(DATASET EXCERPT)
__________

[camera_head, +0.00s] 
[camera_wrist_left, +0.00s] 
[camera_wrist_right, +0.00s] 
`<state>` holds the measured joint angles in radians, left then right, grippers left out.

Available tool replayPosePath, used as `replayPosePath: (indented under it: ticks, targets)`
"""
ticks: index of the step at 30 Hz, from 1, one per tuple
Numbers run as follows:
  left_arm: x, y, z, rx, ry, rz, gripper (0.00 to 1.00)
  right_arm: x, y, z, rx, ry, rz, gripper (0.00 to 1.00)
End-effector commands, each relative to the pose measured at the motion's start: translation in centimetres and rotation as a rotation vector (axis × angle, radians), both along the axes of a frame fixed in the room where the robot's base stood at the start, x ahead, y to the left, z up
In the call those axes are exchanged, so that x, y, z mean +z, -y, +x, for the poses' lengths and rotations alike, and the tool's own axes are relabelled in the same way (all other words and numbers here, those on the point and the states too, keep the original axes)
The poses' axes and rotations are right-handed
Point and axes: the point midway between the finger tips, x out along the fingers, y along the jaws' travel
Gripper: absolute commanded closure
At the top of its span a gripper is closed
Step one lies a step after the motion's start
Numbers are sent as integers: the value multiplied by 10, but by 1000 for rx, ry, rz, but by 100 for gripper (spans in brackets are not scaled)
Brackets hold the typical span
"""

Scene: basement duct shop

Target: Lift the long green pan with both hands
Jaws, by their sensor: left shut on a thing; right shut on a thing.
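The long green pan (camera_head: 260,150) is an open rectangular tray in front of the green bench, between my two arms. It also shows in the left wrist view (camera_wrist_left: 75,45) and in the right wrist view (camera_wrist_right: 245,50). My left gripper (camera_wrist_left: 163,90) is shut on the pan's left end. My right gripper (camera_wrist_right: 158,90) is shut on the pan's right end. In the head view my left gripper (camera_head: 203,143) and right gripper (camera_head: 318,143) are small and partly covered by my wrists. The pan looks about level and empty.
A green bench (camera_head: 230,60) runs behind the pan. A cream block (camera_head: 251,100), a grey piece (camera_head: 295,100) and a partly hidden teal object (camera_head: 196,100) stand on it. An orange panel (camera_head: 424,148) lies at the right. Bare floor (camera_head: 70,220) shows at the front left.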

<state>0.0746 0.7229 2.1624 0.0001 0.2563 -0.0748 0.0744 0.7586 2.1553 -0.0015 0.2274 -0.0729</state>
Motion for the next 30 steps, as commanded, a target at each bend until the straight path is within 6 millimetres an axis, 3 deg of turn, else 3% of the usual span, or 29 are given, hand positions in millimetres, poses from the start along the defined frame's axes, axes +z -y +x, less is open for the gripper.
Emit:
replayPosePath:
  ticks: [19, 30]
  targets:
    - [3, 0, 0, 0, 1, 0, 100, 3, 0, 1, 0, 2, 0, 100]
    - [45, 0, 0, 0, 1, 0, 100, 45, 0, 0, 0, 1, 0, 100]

__________

All lines from the one containing "Brackets hold the typical span" through the final line of the listing above are to be reproduced exactly; include both and add nothing.

(OUTPUT FOR THIS EXERCISE)
Brackets hold the typical span
"""

Scene: basement duct shop

Target: Lift the long green pan with both hands
Jaws, by their sensor: left shut on a thing; right shut on a thing.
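The long green pan (camera_head: 260,150) is an open rectangular tray in front of the green bench, between my two arms. It also shows in the left wrist view (camera_wrist_left: 75,45) and in the right wrist view (camera_wrist_right: 245,50). My left gripper (camera_wrist_left: 163,90) is shut on the pan's left end. My right gripper (camera_wrist_right: 158,90) is shut on the pan's right end. In the head view my left gripper (camera_head: 203,143) and right gripper (camera_head: 318,143) are small and partly covered by my wrists. The pan looks about level and empty.
A green bench (camera_head: 230,60) runs behind the pan. A cream block (camera_head: 251,100), a grey piece (camera_head: 295,100) and a partly hidden teal object (camera_head: 196,100) stand on it. An orange panel (camera_head: 424,148) lies at the right. Bare floor (camera_head: 70,220) shows at the front left.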

<state>0.0746 0.7229 2.1624 0.0001 0.2563 -0.0748 0.0744 0.7586 2.1553 -0.0015 0.2274 -0.0729</state>
Motion for the next 30 steps, as commanded, a target at each bend until the straight path is within 6 millimetres an axis, 3 deg of turn, else 3% of the usual span, or 29 are given, hand positions in millimetres, poses from the start along the defined frame's axes, axes +z -y +x, less is open for the gripper.
Emit:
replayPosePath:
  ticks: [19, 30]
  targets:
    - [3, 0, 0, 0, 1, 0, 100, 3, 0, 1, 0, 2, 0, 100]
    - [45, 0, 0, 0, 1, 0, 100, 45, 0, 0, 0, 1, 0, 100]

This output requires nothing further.